3 Steps to Stop Food Aggression in Dogs
What is food aggression?
Food aggression is a common form of resource guarding, where dogs become extremely defensive when they’re eating. Dogs will often use threats like growling to scare others away from their food. This type of aggression is found in 20% of pups, and can be directed towards other animals, humans, or both. The term “aggression” can be misleading, because many people assume it is linked to dominance. However, your dog is simply protecting what is important to them.
There are three varying degrees of food aggression:
- Mild - Your dog growls and may show their teeth.
- Moderate - Your dog snaps or lunges forward when approached.
- Severe - Your dog bites anyone who comes near their food.
Signs of aggression in dogs
While some dogs eat quickly because they simply love food, others do it because they are afraid someone will take their food away. When dogs with food aggression eat, their body will be very stiff, and they may keep their head down. This is a way of using body body language to “hover” over the meal and protect it.
Also be on lookout for visible whites of your dog’s eyes, low tails, or raised fur on their back. Fido may also growl or bite if they are approached when eating.
How to stop food aggression in dogs
First, assess how your dog is behaving overall. Are they only guarding their food? Or are they also protective over toys, resting spots, or even members of your household? If the behavior extends beyond food, chances are they are exhibiting general resource guarding.
You will also need to understand their personality type. If your dog is naturally dominant, you will need to assert yourself as the alpha of the pack. If they are timid and submissive, you will need to gently build up their confidence to turn eating into a paws-itive experience.
1. Be consistent
Sometimes, food aggression comes from your dog not knowing when or where their next meal will come from. By feeding them at consistent times every day, this can put some of their anxiety at ease.
2. Pack leaders eat first
In the wild, alpha dogs eat first after a big hunt. In your home, never feed your dog before or at the same time humans are eating.
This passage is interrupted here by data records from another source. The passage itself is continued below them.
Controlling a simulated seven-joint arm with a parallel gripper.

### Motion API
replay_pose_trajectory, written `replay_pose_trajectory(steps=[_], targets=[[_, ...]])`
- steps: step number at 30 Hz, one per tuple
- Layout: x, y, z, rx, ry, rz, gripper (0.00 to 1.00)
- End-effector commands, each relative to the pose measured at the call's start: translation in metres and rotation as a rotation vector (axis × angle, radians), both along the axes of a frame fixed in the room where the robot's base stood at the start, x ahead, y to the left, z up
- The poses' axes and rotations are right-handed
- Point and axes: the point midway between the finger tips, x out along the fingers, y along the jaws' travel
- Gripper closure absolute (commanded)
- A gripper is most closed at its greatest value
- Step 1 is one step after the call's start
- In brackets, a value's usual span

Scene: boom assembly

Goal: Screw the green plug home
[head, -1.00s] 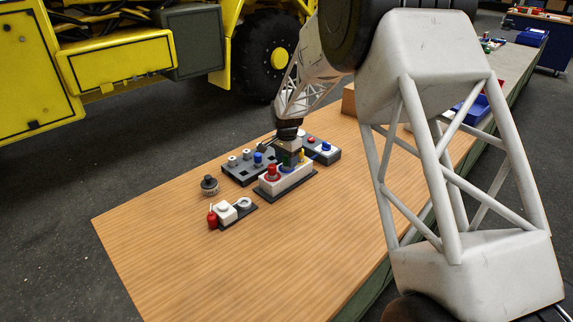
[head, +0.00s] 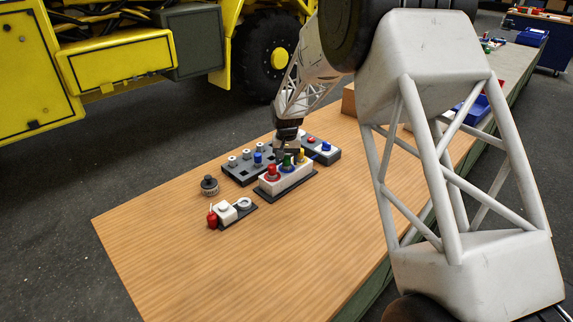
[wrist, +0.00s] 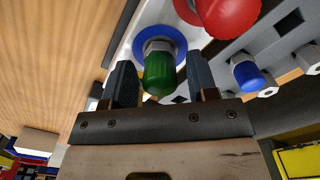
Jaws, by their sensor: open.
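The green plug (head: 287,159) stands upright in the middle of the white block (head: 290,180), between a red plug (head: 272,171) and a yellow plug (head: 301,155). In the wrist view, the green plug (wrist: 159,76) shows a metallic hex collar (wrist: 159,47) between its cap and a blue ring (wrist: 175,36) on the block. I cannot tell how deep its thread sits. My gripper (head: 287,150) is just above the plug in the head view. In the wrist view, its open fingers (wrist: 159,70) stand on either side of the green cap, with gaps, holding nothing.
A grey board (head: 240,174) with a blue plug (head: 258,159) and pale hex pegs lies behind the block. A grey box (head: 327,154) with red and blue parts is at right. A dark knurled knob (head: 209,185) and a small fixture (head: 227,211) stand at left. The front table is clear.

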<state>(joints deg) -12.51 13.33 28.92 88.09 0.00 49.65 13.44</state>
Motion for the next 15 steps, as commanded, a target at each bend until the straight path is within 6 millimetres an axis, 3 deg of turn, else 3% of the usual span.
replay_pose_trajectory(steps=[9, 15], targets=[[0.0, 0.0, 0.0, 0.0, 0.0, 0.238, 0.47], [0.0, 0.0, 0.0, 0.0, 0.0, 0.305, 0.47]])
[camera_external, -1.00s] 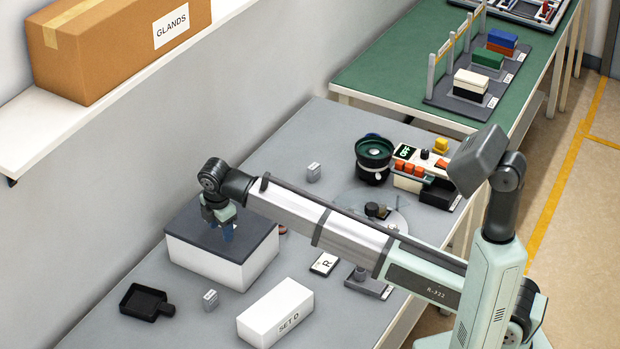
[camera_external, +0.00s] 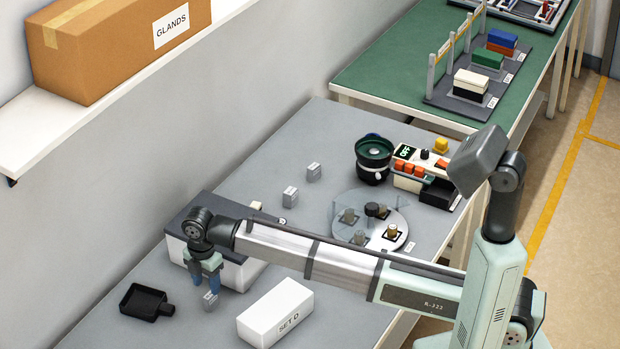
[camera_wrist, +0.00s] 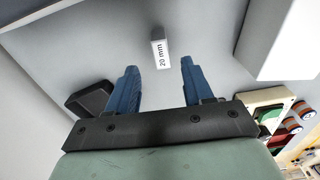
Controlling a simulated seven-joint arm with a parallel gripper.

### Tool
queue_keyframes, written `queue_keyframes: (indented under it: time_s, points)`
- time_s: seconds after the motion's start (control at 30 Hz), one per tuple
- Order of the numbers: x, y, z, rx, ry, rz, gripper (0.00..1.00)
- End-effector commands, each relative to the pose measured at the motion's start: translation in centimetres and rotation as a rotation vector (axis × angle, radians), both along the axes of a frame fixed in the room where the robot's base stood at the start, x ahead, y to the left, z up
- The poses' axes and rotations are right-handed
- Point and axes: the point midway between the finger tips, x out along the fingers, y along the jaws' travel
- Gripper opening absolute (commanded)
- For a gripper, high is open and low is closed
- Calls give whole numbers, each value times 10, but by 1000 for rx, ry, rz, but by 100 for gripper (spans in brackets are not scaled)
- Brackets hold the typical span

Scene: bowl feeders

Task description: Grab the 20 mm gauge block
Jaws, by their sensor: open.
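The 20 mm gauge block (camera_wrist: 159,52) is a small grey block with a white label reading "20 mm", lying on the grey bench in the wrist view. It also shows in the external view (camera_external: 210,299), just under my fingertips. My gripper (camera_external: 208,284) points down with its two blue fingers apart and nothing held. In the wrist view my gripper (camera_wrist: 159,66) has the block lined up with the gap between its fingertips, a little beyond them. I cannot tell whether the fingertips have come down beside the block or are still above it.
A white "SET D" box (camera_external: 275,312) stands close on the right. A white box with a dark top (camera_external: 183,224) is just behind my gripper. Two similar blocks (camera_external: 290,196) (camera_external: 314,171) stand farther back.

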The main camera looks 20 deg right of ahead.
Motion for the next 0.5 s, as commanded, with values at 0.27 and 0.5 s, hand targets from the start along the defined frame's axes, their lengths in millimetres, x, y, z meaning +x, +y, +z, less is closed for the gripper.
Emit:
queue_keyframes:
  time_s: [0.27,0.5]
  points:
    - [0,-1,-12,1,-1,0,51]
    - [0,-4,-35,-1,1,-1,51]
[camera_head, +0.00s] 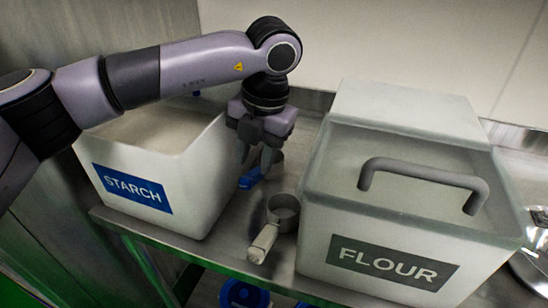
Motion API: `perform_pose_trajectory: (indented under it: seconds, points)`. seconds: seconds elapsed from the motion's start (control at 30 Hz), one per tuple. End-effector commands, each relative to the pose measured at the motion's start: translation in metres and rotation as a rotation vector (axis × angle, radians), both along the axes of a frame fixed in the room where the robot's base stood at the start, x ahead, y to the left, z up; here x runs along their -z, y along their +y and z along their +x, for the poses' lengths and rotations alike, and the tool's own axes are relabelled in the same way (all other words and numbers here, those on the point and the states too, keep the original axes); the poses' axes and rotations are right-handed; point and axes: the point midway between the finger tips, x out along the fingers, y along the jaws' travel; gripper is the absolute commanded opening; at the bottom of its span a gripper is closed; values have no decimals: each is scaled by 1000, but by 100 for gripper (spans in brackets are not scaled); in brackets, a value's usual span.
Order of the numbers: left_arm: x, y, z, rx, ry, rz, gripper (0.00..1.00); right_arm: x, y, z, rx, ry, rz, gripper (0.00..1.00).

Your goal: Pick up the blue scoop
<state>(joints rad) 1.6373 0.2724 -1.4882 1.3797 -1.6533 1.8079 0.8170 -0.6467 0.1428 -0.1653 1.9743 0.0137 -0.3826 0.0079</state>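The blue scoop (249,179) lies on the metal shelf between the starch bin and the flour bin. Its blue handle shows below my left gripper, and a small metal cup shows just right of the fingers. My left gripper (257,163) points down over the scoop with its two fingers apart. A gap shows between the fingers, and I see nothing clamped in them. The gripper hides part of the scoop, and I cannot tell whether a finger touches it. My right gripper is not in view.
The open white starch bin (202,190) stands left, under my arm. The lidded flour bin (330,225) with a grey handle stands right. A white-handled scoop (264,243) lies nearer the shelf front. Metal bowls (535,268) stand far right. Blue round items (243,294) show below the shelf.

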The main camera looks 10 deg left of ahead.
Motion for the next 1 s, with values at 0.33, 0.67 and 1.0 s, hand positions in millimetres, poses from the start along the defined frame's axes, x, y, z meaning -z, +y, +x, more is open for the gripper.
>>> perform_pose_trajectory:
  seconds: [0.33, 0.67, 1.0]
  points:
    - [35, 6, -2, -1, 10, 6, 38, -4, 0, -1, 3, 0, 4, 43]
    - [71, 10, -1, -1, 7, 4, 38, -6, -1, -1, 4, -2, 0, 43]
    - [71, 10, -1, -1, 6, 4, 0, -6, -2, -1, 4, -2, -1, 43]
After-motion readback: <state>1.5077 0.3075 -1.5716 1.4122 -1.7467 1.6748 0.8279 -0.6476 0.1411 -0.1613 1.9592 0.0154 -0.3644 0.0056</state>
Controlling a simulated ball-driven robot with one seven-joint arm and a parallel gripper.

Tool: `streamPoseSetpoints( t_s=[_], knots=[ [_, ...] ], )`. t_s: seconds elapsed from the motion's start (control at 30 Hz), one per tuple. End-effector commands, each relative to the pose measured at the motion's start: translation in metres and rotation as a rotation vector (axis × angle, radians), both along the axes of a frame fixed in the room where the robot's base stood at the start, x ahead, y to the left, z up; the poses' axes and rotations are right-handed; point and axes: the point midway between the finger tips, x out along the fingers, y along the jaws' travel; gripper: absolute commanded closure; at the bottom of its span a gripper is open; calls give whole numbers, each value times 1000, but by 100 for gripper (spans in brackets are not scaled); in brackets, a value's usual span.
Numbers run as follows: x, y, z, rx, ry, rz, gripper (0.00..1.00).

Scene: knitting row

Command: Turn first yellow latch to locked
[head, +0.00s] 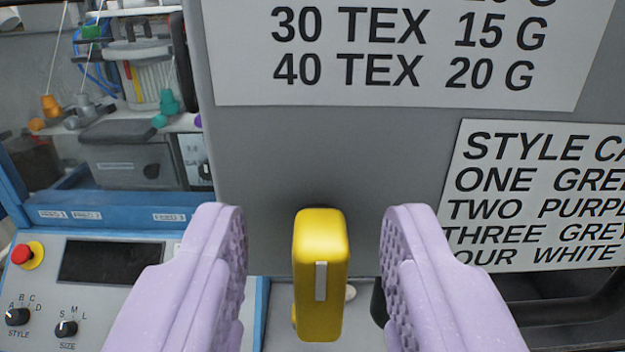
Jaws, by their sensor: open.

They should always be fed after.
3. Make them work for it
Always feed your dog after their walk. This physical activity meets their instinct to hunt for food, so they will feel like they’ve earned their meal when you return from the walk. You can also try instructing your dog to sit or stay outside the room while you prepare their food, and make them wait until you set down their bowl before you let them near the food. As with any form of behavioral training, rewarding your fur baby with treats work wonders!
How to curb food aggression toward other dogs
To help avoid food aggression towards other dogs, you should always provide different food bowls for different pets, especially when new pets are introduced to the household. It’s also a good idea to feed your dogs in different areas of your home if they are experiencing food aggression. Ensure your dogs are eating the best food for them, and consider changing up their food if you worry they aren’t getting the nutrition they need.